(Robot task records)
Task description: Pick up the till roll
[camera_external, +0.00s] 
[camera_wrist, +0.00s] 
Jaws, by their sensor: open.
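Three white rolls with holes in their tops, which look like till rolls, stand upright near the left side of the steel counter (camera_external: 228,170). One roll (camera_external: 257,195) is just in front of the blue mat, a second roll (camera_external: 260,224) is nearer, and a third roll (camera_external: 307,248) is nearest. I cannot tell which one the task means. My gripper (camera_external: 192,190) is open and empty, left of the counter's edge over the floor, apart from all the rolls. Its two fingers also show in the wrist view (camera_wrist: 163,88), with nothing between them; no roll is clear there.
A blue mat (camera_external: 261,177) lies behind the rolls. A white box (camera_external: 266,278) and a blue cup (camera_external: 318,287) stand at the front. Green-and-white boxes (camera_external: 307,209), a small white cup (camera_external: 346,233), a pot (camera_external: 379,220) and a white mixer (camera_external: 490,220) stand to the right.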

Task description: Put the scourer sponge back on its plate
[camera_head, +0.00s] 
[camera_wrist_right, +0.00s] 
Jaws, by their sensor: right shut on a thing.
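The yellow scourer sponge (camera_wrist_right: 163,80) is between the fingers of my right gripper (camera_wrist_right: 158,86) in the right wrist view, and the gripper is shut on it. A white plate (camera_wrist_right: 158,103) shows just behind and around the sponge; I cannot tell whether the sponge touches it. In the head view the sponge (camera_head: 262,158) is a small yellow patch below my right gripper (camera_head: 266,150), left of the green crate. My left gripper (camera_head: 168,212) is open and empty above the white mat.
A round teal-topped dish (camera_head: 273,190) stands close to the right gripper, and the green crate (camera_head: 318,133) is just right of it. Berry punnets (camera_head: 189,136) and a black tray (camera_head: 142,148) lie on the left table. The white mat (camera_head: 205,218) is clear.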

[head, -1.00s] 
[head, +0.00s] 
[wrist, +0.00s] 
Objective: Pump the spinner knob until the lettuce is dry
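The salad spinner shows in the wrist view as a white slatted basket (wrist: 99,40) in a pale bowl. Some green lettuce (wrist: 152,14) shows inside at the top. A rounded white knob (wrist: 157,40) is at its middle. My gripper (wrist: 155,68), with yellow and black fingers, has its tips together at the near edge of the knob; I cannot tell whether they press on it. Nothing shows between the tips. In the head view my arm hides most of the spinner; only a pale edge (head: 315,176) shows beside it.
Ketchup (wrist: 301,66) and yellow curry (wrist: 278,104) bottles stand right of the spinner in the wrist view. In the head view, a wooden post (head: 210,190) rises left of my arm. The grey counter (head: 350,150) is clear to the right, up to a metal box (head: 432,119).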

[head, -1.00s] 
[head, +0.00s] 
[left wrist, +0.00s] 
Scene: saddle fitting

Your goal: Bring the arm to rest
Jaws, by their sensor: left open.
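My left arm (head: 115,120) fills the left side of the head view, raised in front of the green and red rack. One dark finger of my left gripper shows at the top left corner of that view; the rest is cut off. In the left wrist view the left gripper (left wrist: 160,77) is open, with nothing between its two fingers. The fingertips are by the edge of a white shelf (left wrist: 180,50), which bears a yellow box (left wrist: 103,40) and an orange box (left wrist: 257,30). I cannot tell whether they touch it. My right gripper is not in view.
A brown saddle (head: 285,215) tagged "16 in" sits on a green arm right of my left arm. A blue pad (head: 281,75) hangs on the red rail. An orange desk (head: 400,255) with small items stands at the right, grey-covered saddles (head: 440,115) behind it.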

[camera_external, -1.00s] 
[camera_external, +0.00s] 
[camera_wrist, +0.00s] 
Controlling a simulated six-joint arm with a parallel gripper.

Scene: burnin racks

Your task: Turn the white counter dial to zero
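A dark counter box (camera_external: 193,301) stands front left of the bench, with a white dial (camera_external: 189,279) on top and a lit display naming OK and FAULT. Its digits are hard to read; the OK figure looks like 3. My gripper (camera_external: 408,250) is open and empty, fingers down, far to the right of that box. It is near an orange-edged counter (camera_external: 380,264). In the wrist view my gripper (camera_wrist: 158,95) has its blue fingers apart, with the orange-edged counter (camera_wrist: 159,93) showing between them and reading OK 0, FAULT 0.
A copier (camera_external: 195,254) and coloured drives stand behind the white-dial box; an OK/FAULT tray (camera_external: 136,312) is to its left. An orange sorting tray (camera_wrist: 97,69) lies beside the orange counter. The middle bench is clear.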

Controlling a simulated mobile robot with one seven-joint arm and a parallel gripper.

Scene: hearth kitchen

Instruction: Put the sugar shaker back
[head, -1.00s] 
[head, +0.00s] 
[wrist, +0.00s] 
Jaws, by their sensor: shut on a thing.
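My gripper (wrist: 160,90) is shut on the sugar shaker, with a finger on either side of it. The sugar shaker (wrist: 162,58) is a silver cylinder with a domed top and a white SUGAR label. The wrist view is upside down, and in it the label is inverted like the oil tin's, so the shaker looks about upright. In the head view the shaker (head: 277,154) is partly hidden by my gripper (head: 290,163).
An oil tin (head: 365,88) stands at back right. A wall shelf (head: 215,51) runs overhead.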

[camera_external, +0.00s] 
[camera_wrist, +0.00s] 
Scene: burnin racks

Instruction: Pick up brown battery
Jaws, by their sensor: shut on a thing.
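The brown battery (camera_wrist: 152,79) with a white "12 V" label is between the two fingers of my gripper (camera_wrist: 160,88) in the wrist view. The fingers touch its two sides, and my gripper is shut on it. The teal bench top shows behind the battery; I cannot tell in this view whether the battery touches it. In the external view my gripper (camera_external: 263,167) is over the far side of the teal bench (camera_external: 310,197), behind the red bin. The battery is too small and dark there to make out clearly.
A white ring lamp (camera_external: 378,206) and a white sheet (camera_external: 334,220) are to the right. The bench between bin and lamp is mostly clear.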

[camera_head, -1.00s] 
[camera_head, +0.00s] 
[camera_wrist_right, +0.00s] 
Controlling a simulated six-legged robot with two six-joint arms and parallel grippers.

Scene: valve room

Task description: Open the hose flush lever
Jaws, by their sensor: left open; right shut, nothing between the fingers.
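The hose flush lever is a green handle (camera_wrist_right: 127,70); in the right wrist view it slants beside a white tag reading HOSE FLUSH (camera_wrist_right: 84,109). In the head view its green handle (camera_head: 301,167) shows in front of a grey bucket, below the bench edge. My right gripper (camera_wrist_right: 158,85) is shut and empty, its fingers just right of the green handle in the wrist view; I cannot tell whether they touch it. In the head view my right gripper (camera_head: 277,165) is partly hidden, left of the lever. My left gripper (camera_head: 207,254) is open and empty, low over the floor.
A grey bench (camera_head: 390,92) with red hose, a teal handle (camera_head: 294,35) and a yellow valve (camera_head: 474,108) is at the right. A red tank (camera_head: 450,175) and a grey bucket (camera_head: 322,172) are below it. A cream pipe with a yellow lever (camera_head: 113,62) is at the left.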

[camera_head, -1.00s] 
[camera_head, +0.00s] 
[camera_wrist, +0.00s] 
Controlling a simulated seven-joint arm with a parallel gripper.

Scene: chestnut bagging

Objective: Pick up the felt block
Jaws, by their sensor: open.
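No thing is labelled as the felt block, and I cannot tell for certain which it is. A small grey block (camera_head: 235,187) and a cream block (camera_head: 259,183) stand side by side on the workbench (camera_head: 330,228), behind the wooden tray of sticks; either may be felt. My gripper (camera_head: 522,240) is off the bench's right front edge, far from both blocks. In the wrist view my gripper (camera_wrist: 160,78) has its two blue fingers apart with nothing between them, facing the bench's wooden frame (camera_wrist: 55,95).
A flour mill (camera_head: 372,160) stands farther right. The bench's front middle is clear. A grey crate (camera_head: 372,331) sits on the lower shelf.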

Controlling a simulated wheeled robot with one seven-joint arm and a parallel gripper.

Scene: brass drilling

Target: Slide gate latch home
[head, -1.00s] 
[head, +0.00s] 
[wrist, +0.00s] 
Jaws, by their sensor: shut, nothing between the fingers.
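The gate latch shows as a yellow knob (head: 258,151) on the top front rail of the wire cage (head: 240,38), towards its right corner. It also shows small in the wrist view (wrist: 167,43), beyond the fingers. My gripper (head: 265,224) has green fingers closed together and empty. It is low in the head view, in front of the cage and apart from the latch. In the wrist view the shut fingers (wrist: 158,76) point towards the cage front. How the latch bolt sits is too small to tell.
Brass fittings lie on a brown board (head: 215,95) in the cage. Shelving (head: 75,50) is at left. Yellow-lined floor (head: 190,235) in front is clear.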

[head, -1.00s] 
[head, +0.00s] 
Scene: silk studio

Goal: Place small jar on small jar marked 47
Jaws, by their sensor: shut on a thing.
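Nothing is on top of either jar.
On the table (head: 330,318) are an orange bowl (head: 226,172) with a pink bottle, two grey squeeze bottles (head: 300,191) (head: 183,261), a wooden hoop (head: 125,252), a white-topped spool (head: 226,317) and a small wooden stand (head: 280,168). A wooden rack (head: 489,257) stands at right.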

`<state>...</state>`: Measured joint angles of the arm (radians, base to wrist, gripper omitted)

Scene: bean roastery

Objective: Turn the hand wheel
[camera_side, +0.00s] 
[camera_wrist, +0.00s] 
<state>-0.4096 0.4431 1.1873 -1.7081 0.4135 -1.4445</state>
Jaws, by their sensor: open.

▶ **Challenge**: From the records above, extract exactly and only the lines that begin at the line with "Scene: hearth kitchen" and stop after the line with "Instruction: Pick up brown battery".

▶ **Answer for this exercise**:
Scene: hearth kitchen

Instruction: Put the sugar shaker back
[head, -1.00s] 
[head, +0.00s] 
[wrist, +0.00s] 
Jaws, by their sensor: shut on a thing.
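My gripper (wrist: 160,90) is shut on the sugar shaker, with a finger on either side of it. The sugar shaker (wrist: 162,58) is a silver cylinder with a domed top and a white SUGAR label. The wrist view is upside down, and in it the label is inverted like the oil tin's, so the shaker looks about upright. In the head view the shaker (head: 277,154) is partly hidden by my gripper (head: 290,163).
An oil tin (head: 365,88) stands at back right. A wall shelf (head: 215,51) runs overhead.

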[camera_external, +0.00s] 
[camera_wrist, +0.00s] 
Scene: burnin racks

Instruction: Pick up brown battery

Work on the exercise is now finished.